Focus on Sweden: What is the scope and legal framework of Joint Audits?
In Sweden, Joint Audits fall under the regulatory framework of the Swedish Tax Procedures Act (the “TPA”) and the Law on the Administrative Cooperation within the EU in the Field of Taxation ( the “LASEU”). The administrative measures involved include the following:
- Audits (Chapter 41, TPA): Formal inspections of books, records and other documents connected to the business, even if they do not have book-keeping obligations in Sweden.
- Requests for information (Chapter 37, TPA): Demands for specific data or documentation.
- Enforcement measures (Chapters 44 and 45, TPA): In cases of non-cooperation, the Swedish Tax Agency can escalate actions to include penalty orders or evidence preservation measures.
Importantly, if another Member State has equivalent legislative measures, additional activities such as site visits or equipment inspections may also be undertaken. For instance, Chapter 42 of the TPA enables inspections to ensure compliance with requirements like maintaining personnel ledgers.
Joint Audits undertaken in Sweden are governed by Swedish law to ensure fairness and compliance. The audited party is guaranteed the same rights as with any Swedish domestic investigation. These rights include the requirement to notify the individual or entity of the audit decision and its purpose.
Audit decisions must specify:
- The purpose of the audit;
- The officials authorised to conduct it; and
- The specific provisions under which the audit is being conducted.
If EU officials participate in the audit, the subject must be informed of their involvement. While EU officials can pose questions and examine records, they must adhere to Swedish procedural rules.
Joint Audits present unique challenges, particularly regarding the interplay of different legal systems. To address these, the framework includes safeguards to ensure that:
- Compliance with domestic law: All measures taken in Sweden are governed by Swedish law, even when part of an EU collaborative effort.
- Legal consistency across borders: Participating officials (both domestic and foreign) must act within the bounds of the Swedish legal framework.
- Fair treatment: The audited parties are guaranteed the same rights and protections as they would under Swedish domestic investigations.
Audit material is protected under Swedish law. Only authorised individuals (including the auditors, supervisory personnel, and designated officials from the Swedish Tax Agency) may access these materials. This restriction also applies to EU officials, ensuring a consistent standard of confidentiality.
The success of Joint Audits depends on clear coordination between the participating authorities. A representative from the Swedish Tax Agency oversees and manages Joint Audits conducted in Sweden. The representative is responsible for ensuring compliance with Swedish legal standards and facilitating collaboration with other Member States.
Joint Audits may involve various activities, including:
- Reviewing records on-site;
- Issuing directives for compliance; and
- Applying enforcement measures, such as penalties, if cooperation is lacking.
The activities undertaken need not be identical across participating states. Each country determines the most appropriate and proportionate control measures based on its legal framework.

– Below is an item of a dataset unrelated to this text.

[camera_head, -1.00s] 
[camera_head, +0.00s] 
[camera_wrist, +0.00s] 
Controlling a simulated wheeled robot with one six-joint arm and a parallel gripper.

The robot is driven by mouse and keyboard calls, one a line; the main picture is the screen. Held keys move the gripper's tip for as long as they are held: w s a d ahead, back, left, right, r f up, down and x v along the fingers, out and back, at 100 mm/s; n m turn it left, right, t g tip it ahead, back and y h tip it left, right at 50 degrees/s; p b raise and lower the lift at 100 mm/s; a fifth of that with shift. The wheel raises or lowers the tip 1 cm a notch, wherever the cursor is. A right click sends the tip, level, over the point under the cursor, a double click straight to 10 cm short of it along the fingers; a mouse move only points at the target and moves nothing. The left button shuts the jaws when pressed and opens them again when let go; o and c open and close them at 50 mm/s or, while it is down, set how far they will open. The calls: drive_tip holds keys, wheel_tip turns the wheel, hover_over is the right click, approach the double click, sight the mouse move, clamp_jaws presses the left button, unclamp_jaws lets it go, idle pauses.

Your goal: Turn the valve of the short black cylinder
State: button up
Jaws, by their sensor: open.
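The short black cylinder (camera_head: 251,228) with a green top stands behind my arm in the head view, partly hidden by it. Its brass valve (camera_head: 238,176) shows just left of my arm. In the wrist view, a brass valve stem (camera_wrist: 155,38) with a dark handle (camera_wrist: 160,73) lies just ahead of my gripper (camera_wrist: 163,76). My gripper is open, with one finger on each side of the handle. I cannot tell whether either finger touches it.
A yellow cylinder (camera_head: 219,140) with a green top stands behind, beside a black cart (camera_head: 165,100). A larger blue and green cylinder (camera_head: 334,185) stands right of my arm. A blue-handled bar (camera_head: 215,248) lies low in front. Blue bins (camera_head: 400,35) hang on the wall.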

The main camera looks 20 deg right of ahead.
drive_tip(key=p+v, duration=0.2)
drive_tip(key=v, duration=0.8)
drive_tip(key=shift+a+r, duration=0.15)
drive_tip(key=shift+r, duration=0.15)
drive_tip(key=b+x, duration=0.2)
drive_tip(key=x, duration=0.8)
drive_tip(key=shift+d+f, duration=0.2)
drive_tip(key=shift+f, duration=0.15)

Swedish Tax Agency officials can participate in activities conducted in other EU Member States. Their actions are limited to what would be permissible under both Swedish law and the host state's legislation. If conflicts arise between the legal frameworks, the Swedish Tax Agency may either refrain from participating or limit its involvement to compliant activities. For example, Swedish auditors cannot review documents if Swedish law or the host state's law prohibits such access under specific circumstances.
What does the future of Joint Audits look like?
As both Joint Audits and EU directives on the exchange of information between authorities become more prevalent, they stand to play a central role in the EU's strategy to combat tax evasion and improve tax compliance. For businesses and individuals, this development underscores the importance of maintaining robust compliance practices, particularly for cross-border operations.